Rares sont les groupes ou artistes qui déchaînent autant les passions    : c’est le cas pour Alt-J    : ils sont autant adulés par une partie des critiques autorisées que détestés, point d’entre-deux avec eux! Pourquoi un tél déferlement? Un des éléments de réponses est certainement que leur musique possède une forte charge émotionnelle avec un maniérisme exacerbé. Petit résumé: Tout d’abord quatuor puis trio (après le départ du bassiste Gwil Sainsburry) rock indie originaire de Leeds en Angleterre, ils ont littéralement explosé avec leur album An Awesome Wave paru en mai 2012, devenant en quelques mois le groupe le plus cool et branché, écumant en passant les scènes de festivals. Le disque sera même classé parmi les 10 albums de l’année et ils remporteront un Mercury Prize ! Périlleuse mission donc que de donner une suite à pareil succès. Nos trublions relèvent pourtant le défi avec This Is All Yours qui sort maintenant. Joie ou déception ? Nous avons rencontré Joe, Gus et Thom pour en savoir plus…

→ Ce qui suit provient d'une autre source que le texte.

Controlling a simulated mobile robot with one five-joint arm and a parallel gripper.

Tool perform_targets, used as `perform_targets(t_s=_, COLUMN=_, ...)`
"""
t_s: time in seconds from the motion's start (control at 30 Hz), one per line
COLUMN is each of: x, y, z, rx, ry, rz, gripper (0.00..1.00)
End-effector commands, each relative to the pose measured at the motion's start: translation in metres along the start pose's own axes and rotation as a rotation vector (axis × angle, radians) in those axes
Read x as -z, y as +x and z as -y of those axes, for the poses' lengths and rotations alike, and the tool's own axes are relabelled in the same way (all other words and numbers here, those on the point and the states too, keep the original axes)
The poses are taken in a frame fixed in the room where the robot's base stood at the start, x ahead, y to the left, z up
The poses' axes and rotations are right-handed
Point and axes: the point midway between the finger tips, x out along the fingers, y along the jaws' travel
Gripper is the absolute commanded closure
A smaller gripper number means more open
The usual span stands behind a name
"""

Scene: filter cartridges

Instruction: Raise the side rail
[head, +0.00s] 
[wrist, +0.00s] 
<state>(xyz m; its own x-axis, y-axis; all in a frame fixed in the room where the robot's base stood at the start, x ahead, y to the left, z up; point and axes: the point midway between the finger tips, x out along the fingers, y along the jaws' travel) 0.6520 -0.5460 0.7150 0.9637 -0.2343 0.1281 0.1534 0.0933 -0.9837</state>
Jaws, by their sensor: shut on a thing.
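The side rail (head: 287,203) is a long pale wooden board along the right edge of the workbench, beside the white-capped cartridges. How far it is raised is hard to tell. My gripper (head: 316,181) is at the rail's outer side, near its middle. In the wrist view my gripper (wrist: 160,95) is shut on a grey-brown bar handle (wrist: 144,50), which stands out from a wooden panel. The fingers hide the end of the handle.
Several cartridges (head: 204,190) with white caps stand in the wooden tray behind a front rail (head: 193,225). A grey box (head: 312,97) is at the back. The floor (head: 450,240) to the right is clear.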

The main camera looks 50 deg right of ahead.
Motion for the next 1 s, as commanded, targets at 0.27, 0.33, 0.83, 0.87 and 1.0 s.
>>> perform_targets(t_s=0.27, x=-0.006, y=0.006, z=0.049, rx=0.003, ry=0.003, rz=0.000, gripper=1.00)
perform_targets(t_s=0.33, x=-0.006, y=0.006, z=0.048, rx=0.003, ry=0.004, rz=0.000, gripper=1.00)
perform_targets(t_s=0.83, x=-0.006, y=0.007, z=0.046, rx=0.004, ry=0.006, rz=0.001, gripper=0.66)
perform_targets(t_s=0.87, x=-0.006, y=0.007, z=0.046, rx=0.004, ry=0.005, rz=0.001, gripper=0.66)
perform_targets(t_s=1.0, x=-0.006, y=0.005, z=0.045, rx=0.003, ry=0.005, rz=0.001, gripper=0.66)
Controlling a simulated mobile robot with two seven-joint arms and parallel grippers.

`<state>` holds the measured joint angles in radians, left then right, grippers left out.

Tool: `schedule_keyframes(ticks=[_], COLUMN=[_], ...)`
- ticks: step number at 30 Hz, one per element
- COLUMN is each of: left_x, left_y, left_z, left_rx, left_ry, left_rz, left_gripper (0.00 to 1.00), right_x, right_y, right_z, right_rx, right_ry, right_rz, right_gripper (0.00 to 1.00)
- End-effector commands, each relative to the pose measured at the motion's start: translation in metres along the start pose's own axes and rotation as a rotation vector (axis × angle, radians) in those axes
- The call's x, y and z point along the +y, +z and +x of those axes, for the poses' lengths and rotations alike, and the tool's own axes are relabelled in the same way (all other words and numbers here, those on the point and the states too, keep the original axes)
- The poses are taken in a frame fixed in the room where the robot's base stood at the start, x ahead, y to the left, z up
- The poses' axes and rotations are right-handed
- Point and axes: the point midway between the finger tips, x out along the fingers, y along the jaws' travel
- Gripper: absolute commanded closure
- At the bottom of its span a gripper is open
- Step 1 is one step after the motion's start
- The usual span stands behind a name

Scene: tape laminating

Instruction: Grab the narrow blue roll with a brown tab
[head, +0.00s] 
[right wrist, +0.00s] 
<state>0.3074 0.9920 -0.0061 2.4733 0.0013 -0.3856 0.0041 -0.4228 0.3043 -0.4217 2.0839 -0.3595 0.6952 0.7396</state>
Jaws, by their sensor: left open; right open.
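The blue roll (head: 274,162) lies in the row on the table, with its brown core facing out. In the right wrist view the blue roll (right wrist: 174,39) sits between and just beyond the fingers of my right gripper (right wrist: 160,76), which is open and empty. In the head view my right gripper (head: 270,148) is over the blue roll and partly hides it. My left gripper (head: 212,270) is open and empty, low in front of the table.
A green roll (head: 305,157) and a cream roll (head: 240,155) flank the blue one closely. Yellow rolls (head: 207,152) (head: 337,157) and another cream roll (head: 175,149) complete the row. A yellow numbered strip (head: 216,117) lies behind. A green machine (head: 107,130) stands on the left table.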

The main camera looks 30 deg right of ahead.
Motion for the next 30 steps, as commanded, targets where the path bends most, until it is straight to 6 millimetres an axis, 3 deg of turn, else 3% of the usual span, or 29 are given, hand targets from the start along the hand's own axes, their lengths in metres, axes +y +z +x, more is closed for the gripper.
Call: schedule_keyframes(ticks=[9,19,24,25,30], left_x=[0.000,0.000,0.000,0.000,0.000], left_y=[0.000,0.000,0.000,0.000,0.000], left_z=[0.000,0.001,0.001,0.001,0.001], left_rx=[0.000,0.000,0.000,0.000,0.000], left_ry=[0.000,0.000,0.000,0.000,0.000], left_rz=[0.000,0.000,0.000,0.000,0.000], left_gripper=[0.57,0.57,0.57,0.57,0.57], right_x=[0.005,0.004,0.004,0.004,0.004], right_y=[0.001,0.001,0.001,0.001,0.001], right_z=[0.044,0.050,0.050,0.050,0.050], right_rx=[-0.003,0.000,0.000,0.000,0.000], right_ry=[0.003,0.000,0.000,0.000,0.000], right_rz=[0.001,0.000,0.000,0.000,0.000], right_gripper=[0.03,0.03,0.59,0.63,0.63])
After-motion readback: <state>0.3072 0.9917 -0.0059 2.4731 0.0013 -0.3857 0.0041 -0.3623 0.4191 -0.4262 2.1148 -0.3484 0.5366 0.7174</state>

Vous avez beaucoup tourné après votre premier album, pouvez-vous nous parler du making off de ce nouvel enregistrement    ?
En fait on a travaillé sur des bases musicales communes    : on avait beaucoup de tracks démos non aboutis réalisés au moment du premier album et on s’en est servi pour démarrer. Ensuite on s’est laissés porter et cela a coulé de source. On n’a eu que 2 mois de vraies vacances entre les deux disques    ! On a toujours su qu’il fallait donner une suite à An Awesome Wave.. Enfin contractuellement on le devait (rires!). C’est comme cela qu’on est arrivé à donner une suite à Bloodflood (part2) d’ailleurs. Mais on a aussi composé de nouveaux sur la période.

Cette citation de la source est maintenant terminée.